*TASK DETAILS*
Lines from the one containing "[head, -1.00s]" to the one containing "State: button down", both lines included, are to be extracted exactly from the data below; pictures are excluded.

________

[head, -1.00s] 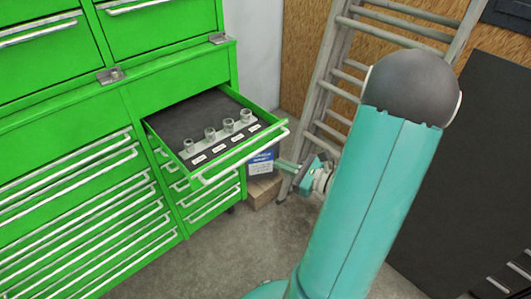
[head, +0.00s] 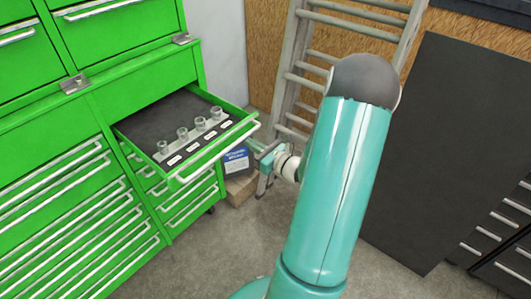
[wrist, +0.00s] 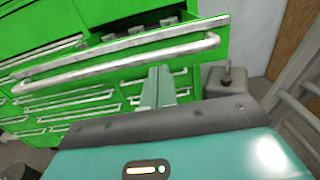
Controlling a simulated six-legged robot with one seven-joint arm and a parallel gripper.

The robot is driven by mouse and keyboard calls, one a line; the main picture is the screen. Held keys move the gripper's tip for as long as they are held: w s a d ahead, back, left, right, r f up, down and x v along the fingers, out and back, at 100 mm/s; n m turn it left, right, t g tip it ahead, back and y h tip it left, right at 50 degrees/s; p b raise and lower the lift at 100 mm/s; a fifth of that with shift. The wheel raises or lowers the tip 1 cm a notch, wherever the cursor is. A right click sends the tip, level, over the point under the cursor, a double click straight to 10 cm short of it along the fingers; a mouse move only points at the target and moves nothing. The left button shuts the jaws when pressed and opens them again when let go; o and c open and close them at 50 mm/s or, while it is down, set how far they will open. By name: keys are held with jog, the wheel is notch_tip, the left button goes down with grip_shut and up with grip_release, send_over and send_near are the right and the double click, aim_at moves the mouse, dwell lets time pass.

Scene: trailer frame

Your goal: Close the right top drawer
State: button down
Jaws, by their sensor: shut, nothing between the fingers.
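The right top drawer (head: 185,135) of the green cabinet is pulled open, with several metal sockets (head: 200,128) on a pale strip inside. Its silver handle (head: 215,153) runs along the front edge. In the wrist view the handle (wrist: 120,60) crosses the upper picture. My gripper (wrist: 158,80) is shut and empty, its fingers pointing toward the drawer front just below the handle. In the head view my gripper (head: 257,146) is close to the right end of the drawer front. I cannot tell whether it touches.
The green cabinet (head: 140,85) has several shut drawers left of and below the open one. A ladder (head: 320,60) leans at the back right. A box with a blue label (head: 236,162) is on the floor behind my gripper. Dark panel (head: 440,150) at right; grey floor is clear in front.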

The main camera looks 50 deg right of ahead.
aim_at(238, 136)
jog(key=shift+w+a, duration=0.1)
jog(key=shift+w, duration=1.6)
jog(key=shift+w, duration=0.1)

________

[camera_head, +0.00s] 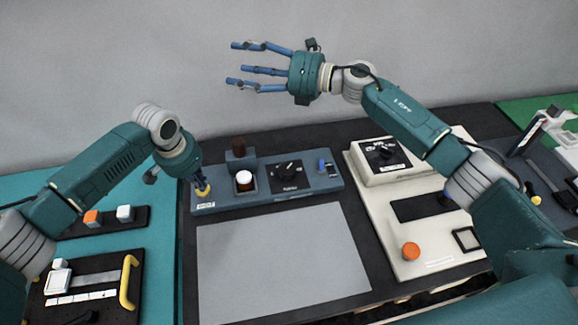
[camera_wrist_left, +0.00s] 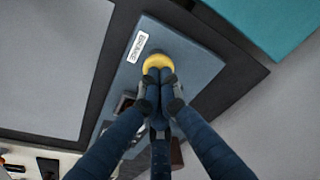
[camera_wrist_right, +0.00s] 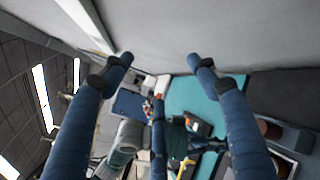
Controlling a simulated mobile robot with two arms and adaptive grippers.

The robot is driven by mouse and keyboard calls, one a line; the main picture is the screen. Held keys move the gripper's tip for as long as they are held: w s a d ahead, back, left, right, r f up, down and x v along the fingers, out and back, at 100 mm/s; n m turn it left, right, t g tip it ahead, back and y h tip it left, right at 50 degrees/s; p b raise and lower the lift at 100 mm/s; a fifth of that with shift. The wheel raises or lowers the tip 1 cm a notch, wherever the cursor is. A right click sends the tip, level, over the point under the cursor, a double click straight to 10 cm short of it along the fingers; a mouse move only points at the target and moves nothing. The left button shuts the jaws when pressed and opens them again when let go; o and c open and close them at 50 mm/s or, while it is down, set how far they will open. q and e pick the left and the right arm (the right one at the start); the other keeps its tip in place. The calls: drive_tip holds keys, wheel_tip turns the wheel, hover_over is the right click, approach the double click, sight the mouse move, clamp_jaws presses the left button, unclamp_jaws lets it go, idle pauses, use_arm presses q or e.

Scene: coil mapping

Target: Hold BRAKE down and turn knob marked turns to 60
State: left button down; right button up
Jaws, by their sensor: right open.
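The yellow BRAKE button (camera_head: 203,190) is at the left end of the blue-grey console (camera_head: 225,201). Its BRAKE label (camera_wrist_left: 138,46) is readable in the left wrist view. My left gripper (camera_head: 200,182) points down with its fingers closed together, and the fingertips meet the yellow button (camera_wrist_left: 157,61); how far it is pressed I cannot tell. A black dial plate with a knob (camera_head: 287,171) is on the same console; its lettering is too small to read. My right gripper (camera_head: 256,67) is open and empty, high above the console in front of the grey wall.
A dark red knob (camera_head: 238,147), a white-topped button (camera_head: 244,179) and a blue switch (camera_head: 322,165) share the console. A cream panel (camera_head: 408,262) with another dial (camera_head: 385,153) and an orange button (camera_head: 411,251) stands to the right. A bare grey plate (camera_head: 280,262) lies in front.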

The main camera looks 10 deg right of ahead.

________

*SOLUTION*
[head, -1.00s] 
[head, +0.00s] 
[wrist, +0.00s] 
Controlling a simulated six-legged robot with one seven-joint arm and a parallel gripper.

The robot is driven by mouse and keyboard calls, one a line; the main picture is the screen. Held keys move the gripper's tip for as long as they are held: w s a d ahead, back, left, right, r f up, down and x v along the fingers, out and back, at 100 mm/s; n m turn it left, right, t g tip it ahead, back and y h tip it left, right at 50 degrees/s; p b raise and lower the lift at 100 mm/s; a fifth of that with shift. The wheel raises or lowers the tip 1 cm a notch, wherever the cursor is. A right click sends the tip, level, over the point under the cursor, a double click straight to 10 cm short of it along the fingers; a mouse move only points at the target and moves nothing. The left button shuts the jaws when pressed and opens them again when let go; o and c open and close them at 50 mm/s or, while it is down, set how far they will open. By name: keys are held with jog, the wheel is notch_tip, the left button goes down with grip_shut and up with grip_release, send_over and send_near are the right and the double click, aim_at moves the mouse, dwell lets time pass.

Scene: trailer frame

Your goal: Close the right top drawer
State: button down

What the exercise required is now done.